▶ [Goal]: Extract every line below, verbatim.

▶ [Data segment]:

--- start ---

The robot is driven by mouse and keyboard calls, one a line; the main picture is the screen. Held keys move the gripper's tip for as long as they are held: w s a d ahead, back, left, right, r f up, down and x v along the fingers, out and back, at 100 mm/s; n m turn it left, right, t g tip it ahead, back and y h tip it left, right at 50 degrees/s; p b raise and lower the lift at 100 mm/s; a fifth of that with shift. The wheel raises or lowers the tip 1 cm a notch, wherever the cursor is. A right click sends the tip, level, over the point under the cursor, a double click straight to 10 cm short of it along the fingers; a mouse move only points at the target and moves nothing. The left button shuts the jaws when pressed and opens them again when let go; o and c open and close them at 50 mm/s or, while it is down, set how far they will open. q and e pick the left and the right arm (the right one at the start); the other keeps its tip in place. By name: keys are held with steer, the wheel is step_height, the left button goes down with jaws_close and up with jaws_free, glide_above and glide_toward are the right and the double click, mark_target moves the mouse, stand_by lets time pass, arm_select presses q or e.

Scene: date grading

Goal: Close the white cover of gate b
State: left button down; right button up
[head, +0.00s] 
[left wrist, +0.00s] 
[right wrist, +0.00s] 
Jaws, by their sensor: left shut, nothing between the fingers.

--- end ---

▶ [Full output]:
The robot is driven by mouse and keyboard calls, one a line; the main picture is the screen. Held keys move the gripper's tip for as long as they are held: w s a d ahead, back, left, right, r f up, down and x v along the fingers, out and back, at 100 mm/s; n m turn it left, right, t g tip it ahead, back and y h tip it left, right at 50 degrees/s; p b raise and lower the lift at 100 mm/s; a fifth of that with shift. The wheel raises or lowers the tip 1 cm a notch, wherever the cursor is. A right click sends the tip, level, over the point under the cursor, a double click straight to 10 cm short of it along the fingers; a mouse move only points at the target and moves nothing. The left button shuts the jaws when pressed and opens them again when let go; o and c open and close them at 50 mm/s or, while it is down, set how far they will open. q and e pick the left and the right arm (the right one at the start); the other keeps its tip in place. By name: keys are held with steer, the wheel is step_height, the left button goes down with jaws_close and up with jaws_free, glide_above and glide_toward are the right and the double click, mark_target moves the mouse, stand_by lets time pass, arm_select presses q or e.

Scene: date grading

Goal: Close the white cover of gate b
State: left button down; right button up
[head, +0.00s] 
[left wrist, +0.00s] 
[right wrist, +0.00s] 
Jaws, by their sensor: left shut, nothing between the fingers.

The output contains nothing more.